De longues secondes s'écoulent sans que l'on appréhende
véritablement ce hiatus, ce schisme temporel –
certains d'y voir un épanchement des longues périodes
d'inactivité d'un réalisateur indépendant.
Ce corps auquel on ne parle pas existe-t-il réellement
? Ou n'observe-t-on que les errements d'une goule –
Hopkins lorsqu'il renifle l'air et laisse libre cours à
ses instincts à tout du prédateur atavique et
désinhibé sommeillant en chaque individu –
désespérée et hagarde ? Une anatomie névrosée
influant sur les êtres, devenus alors tous névropathes.
Il suffit d'observer Kathleen serrant avec gêne son coussin
alors qu'elle s'imagine déjà faisant l'amour avec
Lloyd ou son soudain entêtement à vouloir faire ses ablutions
pour réaliser l'impact néfaste de la morphologie
troublée, torturée et engoncée sur la musique,
métaphore ici de l'âme et de l'esprit. Des comportements
erratiques et anxieux que le cinéaste n'hésite
pas à souligner par des ruptures (dans la bande-son ou
dans l'écoulement de l'histoire notamment avec la conclusion
abrupte exacerbant à nouveau la dualité : "tu
as raison
je m'en fous") et des grincements de saxophone
sorte de complaintes angoissantes et déchirantes (à
la suite de l'intimidation dans un diner d'un policier
corrompu). Le cinéaste ne rappelait-il pas d'ailleurs
à la sortie du long métrage que : "Lorsque
j'écris un scénario, je m'arrange pour que l'histoire
se tienne sans trous d'air. Une fois sur le plateau, je reste
à l'écoute. On accorde trop de crédit au
metteur en scène mais, s'il sait écouter, il y
gagne. Les trouvailles viennent souvent des autres. En tournage,
on doit être capable de créer un libre mouvement
des idées et garder les siennes en réserve, au
cas où personne ne saurait quoi faire. Pour James Wood,
il faut plutôt le retenir, le canaliser. En reprenant
la comparaison avec le jazz, il est le meilleur soliste sur
la place." Les clés du visionnage sont là,
en filigrane, tout comme dans cette scène où Hopkins
au bord de la catatonie, dans une sorte de transe extatique,
un abandon à ses pulsions animales, découvre le
détail essentiel, le sésame : un micro, instrument
propre à se rapprocher de la compréhension omnipotente
et universelle, en captant et en enregistrant les manifestations
sonores, les vibrations de l'âme.
Ubiquité, la voie de l'Enfer. Ce qui n'avait été
qu'imperceptible et indicible bascule alors. Et le film se retrouve
atteint par une dégénérescence maculaire
et morale. L'amaurose s'oppose à l'espace croissant occupé
par la voix, mais il y pire : l'annihilation des points de vue.

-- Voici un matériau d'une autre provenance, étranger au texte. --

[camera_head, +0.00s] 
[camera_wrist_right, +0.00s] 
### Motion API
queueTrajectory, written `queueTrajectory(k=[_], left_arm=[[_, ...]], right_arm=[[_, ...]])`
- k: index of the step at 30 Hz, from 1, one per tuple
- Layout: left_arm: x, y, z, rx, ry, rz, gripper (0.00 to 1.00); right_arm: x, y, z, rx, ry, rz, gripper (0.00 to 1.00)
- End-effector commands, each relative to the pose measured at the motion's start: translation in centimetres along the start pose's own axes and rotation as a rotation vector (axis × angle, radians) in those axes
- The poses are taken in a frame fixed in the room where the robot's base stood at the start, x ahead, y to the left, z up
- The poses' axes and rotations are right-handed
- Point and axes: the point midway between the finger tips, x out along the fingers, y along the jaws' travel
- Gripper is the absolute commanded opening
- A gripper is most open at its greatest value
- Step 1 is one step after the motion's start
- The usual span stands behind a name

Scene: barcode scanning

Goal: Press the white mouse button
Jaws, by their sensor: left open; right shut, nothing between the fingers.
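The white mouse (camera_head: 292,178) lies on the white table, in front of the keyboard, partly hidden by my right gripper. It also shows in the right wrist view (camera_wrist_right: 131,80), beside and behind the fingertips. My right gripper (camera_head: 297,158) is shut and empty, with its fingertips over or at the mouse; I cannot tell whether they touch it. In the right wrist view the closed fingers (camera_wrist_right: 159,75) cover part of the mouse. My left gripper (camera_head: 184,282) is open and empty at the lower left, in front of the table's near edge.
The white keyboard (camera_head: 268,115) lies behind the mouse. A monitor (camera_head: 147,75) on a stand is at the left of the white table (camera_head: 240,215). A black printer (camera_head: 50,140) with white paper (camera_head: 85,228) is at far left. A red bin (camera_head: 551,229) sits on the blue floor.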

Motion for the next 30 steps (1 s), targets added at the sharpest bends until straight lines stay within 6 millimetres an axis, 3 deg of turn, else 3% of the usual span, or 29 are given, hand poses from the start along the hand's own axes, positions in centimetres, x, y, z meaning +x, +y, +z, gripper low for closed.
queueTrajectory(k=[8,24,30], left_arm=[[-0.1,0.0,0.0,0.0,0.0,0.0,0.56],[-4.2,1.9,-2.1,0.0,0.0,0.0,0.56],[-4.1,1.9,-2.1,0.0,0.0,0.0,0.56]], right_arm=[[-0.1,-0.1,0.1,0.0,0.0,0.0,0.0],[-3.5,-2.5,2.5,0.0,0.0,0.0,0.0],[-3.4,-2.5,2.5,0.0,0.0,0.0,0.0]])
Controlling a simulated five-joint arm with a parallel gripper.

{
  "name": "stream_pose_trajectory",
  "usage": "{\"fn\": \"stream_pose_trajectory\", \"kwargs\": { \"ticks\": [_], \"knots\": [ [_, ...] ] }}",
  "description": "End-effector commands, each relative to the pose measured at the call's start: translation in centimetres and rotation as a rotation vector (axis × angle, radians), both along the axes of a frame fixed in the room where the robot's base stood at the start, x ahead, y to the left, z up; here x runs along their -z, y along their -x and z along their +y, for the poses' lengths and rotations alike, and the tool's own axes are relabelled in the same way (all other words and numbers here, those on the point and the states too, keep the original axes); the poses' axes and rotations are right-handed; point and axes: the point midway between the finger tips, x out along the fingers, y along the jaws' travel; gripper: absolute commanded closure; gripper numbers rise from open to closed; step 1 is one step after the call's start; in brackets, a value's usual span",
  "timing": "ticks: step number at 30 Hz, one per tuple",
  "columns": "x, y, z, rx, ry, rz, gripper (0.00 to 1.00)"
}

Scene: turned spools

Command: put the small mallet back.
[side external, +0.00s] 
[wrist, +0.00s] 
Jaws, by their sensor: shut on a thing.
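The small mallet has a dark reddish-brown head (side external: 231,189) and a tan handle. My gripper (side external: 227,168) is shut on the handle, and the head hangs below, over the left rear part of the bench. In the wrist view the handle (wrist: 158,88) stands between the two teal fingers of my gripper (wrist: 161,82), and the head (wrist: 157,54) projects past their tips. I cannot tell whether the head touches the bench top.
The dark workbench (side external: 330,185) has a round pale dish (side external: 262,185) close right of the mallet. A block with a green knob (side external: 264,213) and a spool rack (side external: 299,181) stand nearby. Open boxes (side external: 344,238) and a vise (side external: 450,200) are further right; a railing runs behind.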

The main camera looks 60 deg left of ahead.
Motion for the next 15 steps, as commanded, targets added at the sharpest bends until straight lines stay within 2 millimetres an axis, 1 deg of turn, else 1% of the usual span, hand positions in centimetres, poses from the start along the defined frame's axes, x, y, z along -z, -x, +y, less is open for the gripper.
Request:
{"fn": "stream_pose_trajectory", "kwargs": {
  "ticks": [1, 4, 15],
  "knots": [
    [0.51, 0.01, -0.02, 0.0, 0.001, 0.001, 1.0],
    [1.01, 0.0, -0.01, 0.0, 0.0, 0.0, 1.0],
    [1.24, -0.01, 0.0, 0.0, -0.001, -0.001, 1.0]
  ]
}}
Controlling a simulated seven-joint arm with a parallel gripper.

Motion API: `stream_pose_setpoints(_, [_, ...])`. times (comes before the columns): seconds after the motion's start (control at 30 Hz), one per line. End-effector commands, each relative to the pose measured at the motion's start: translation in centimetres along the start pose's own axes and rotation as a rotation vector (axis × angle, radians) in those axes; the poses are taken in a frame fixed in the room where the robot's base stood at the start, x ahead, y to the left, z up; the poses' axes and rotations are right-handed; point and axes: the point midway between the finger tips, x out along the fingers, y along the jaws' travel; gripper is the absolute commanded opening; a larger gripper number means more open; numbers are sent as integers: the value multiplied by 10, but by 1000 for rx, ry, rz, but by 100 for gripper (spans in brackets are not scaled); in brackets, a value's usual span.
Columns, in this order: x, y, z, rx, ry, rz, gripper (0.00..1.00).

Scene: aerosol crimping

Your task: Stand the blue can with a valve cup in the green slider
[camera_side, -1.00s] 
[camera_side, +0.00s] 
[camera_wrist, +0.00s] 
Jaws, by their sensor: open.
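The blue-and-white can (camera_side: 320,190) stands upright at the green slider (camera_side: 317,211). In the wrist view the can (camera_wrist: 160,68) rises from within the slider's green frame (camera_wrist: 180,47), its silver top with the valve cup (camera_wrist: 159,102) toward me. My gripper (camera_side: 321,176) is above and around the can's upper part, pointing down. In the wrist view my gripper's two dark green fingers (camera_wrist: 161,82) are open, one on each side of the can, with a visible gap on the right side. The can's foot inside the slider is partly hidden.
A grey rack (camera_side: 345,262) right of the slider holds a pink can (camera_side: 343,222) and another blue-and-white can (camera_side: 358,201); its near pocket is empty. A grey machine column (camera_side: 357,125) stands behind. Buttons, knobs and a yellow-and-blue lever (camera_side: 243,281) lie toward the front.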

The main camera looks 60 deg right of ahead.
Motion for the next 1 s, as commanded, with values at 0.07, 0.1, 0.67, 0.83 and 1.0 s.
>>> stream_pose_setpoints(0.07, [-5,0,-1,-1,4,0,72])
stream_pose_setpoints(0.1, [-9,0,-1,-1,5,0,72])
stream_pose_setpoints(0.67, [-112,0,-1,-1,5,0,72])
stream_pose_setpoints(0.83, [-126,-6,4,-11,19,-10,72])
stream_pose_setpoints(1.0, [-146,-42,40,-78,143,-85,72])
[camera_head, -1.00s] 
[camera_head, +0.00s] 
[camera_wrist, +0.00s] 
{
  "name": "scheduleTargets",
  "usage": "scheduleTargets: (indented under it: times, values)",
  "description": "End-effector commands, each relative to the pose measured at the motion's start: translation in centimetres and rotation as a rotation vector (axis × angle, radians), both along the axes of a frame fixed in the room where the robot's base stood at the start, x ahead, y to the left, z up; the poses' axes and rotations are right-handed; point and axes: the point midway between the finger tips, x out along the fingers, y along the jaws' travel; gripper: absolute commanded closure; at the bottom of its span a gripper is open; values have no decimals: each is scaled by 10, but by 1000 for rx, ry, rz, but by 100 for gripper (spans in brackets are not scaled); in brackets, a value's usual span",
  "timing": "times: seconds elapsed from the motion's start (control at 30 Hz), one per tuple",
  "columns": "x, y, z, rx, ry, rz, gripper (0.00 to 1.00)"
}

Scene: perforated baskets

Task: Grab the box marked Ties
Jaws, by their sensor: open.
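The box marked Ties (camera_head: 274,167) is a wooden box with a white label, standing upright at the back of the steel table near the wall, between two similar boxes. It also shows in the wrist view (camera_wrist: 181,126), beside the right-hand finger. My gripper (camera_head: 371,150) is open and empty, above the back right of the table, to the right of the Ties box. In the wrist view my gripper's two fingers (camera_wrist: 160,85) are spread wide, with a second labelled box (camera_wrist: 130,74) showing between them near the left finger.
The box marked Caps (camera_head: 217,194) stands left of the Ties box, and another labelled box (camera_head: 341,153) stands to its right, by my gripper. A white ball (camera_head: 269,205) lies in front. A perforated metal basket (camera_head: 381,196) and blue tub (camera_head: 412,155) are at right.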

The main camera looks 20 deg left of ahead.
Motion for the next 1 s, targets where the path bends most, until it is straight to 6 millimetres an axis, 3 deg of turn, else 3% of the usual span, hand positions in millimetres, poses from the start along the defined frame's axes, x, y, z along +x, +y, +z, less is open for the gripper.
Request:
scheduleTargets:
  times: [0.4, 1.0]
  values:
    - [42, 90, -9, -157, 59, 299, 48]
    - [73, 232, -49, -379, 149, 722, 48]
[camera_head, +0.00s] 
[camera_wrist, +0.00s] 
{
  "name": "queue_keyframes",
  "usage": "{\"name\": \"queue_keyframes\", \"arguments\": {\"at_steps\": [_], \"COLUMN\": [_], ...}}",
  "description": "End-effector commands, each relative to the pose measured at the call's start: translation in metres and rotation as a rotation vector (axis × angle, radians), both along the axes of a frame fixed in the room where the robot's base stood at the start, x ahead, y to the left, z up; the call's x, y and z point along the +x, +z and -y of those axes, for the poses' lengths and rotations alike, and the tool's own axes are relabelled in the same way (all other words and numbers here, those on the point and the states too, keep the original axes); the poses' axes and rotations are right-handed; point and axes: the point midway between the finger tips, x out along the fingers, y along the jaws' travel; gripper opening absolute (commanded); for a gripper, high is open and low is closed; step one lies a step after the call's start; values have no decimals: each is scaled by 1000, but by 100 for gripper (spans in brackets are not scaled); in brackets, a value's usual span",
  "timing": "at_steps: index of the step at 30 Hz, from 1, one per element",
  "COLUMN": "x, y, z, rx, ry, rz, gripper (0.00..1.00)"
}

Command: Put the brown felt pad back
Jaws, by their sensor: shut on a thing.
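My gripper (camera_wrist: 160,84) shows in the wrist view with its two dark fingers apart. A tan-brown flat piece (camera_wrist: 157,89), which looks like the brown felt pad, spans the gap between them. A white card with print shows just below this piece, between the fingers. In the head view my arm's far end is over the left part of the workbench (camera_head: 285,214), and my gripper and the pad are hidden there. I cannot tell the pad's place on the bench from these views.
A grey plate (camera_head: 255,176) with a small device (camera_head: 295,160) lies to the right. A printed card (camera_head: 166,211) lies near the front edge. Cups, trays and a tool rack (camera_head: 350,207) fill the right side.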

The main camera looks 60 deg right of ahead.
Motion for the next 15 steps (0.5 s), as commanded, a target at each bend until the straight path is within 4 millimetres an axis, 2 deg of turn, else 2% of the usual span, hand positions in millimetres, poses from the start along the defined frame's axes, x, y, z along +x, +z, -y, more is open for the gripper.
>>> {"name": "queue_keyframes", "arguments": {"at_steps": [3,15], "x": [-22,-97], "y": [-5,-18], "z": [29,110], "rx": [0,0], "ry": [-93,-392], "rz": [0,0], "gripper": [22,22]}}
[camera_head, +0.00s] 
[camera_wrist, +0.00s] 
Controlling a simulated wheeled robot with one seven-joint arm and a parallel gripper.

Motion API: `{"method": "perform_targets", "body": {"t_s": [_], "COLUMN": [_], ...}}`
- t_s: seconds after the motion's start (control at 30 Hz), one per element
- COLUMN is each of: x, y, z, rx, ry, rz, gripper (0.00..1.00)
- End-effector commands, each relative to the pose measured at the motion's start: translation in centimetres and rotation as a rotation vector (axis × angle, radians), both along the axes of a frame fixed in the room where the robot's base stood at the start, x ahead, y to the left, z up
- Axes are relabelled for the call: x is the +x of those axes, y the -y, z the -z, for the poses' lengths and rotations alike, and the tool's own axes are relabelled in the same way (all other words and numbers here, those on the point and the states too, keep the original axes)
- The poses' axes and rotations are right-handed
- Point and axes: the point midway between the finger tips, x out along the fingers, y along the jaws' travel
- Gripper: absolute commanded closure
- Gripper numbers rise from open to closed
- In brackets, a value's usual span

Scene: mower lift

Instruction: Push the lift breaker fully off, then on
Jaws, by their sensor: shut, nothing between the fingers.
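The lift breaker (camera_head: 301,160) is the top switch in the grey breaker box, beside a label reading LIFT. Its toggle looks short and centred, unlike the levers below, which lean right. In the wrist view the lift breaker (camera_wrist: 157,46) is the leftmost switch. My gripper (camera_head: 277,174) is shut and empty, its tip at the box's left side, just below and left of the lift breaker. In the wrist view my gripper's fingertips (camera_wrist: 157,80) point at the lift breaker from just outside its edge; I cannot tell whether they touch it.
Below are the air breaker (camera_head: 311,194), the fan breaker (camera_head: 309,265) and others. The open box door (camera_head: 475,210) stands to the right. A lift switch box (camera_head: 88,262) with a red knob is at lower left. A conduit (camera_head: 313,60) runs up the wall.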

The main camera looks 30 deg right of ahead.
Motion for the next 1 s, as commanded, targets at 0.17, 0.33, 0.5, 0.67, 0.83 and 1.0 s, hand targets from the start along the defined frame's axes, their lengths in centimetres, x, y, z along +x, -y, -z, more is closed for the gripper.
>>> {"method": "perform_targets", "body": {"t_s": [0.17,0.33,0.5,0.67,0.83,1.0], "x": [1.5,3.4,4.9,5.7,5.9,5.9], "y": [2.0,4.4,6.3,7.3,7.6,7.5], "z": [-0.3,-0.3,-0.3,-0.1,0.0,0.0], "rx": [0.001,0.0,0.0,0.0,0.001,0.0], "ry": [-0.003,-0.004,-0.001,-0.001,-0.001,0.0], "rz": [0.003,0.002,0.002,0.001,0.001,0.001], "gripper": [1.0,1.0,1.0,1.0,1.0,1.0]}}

En effet, tout comme James Woods phagocytant la caméra,
voilà que son incarnation se met à vampiriser
son environnement dans une exaltation névrotique, méthodique.
Son hérédité trouble, lourde d'atavisme
et de misogynie explose (Marlowe, Spade, Hammer, ainsi que les
personnages rigoureux de Clint Eastwood sortis tout droit de
Dirty Harry ou de La Corde Raide). Voilà
notre flic mu par des pulsions toujours plus équivoques,
sadiques et violentes. Sa tension endémique détruit son
mariage, mais il n'en a que faire, ce monde n'existe que par
lui, que par les épiphénomènes qu'il engendre.
Il observe avec dédain, acuité et détachement
cynique les individus qui s'y débattent, mieux il les
excuse de leur humble aveuglement. Sont-ce de simples remous
d'une entité imbue d'elle-même qui mettrait en
scène le monde ou les preuves qu'il évolue dans
une réalité qu'il construit au fur et à
mesure de ses divagations mentales (ce qui expliquerait la restriction
géographique et la léthargie ouatée de
ces quartiers). Cette permanence errante (la leçon de
début de film sur un repaire latino qui n'a pas changé)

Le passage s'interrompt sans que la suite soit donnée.